Could you retype the lines below, starting at the line holding "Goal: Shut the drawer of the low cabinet" and stopping at the line holding "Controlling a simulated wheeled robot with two", inclusive? Copy them exactly and drop the images.

### Entries provided

-- Start --

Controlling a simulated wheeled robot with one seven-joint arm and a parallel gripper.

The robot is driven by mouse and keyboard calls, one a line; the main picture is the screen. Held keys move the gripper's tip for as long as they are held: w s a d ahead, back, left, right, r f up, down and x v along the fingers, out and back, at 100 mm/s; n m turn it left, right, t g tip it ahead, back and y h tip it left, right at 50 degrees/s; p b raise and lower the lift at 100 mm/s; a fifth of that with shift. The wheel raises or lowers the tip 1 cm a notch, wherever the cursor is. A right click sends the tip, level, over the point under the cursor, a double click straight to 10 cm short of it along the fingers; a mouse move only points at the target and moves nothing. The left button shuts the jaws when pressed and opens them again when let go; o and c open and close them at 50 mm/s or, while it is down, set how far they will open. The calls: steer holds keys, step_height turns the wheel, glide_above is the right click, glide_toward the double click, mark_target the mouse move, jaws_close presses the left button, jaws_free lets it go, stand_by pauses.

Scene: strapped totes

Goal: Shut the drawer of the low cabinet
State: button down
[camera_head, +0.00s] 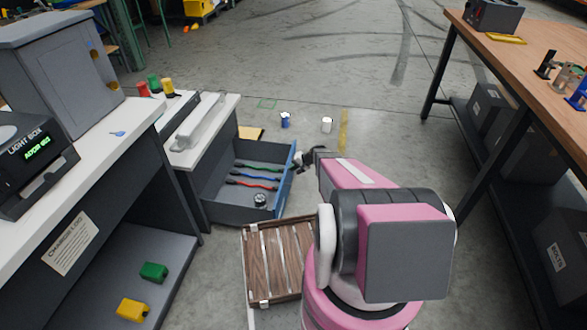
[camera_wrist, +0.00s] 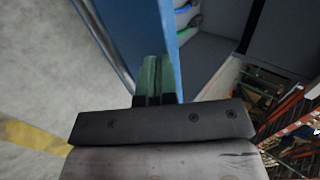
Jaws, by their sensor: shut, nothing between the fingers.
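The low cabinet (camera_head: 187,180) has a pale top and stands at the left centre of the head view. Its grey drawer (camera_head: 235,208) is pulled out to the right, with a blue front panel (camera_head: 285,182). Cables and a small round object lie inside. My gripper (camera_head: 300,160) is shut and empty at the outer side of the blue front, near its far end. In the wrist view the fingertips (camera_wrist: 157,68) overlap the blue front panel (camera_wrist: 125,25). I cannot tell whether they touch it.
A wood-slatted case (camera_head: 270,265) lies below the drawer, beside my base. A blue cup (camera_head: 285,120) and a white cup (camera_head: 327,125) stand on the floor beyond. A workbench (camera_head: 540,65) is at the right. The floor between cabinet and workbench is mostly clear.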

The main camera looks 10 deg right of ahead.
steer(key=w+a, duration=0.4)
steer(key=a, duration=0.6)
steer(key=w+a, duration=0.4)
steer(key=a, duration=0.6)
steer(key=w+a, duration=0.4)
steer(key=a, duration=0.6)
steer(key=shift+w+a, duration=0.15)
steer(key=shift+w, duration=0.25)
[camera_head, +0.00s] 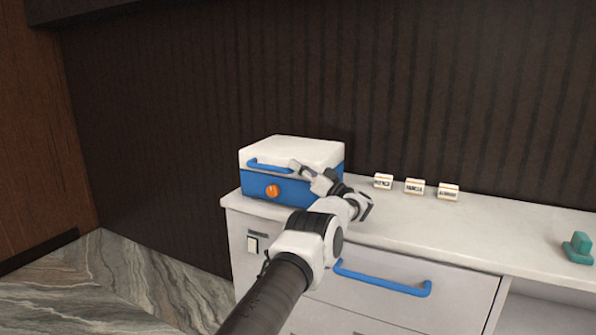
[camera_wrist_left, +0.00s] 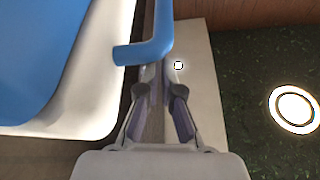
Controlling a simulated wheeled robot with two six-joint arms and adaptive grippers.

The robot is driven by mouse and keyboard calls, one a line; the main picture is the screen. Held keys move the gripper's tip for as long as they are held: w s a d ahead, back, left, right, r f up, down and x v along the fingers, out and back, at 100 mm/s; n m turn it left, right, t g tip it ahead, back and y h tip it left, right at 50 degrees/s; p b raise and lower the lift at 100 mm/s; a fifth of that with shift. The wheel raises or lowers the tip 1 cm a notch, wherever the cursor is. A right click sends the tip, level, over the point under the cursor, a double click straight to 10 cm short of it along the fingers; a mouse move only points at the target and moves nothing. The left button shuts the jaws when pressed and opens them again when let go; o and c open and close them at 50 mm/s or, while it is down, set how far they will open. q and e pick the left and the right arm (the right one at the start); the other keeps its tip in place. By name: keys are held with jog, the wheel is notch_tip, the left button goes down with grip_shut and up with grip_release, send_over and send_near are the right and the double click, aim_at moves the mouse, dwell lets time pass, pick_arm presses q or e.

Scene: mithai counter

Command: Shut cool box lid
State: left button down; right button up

-- End --

### The result
Goal: Shut the drawer of the low cabinet
State: button down
[camera_head, +0.00s] 
[camera_wrist, +0.00s] 
Jaws, by their sensor: shut, nothing between the fingers.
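The low cabinet (camera_head: 187,180) has a pale top and stands at the left centre of the head view. Its grey drawer (camera_head: 235,208) is pulled out to the right, with a blue front panel (camera_head: 285,182). Cables and a small round object lie inside. My gripper (camera_head: 300,160) is shut and empty at the outer side of the blue front, near its far end. In the wrist view the fingertips (camera_wrist: 157,68) overlap the blue front panel (camera_wrist: 125,25). I cannot tell whether they touch it.
A wood-slatted case (camera_head: 270,265) lies below the drawer, beside my base. A blue cup (camera_head: 285,120) and a white cup (camera_head: 327,125) stand on the floor beyond. A workbench (camera_head: 540,65) is at the right. The floor between cabinet and workbench is mostly clear.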

The main camera looks 10 deg right of ahead.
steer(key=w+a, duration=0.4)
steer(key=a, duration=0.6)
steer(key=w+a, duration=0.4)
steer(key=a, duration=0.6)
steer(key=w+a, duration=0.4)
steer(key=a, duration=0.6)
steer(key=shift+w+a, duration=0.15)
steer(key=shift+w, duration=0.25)
[camera_head, +0.00s] 
[camera_wrist_left, +0.00s] 
Controlling a simulated wheeled robot with two six-joint arms and adaptive grippers.

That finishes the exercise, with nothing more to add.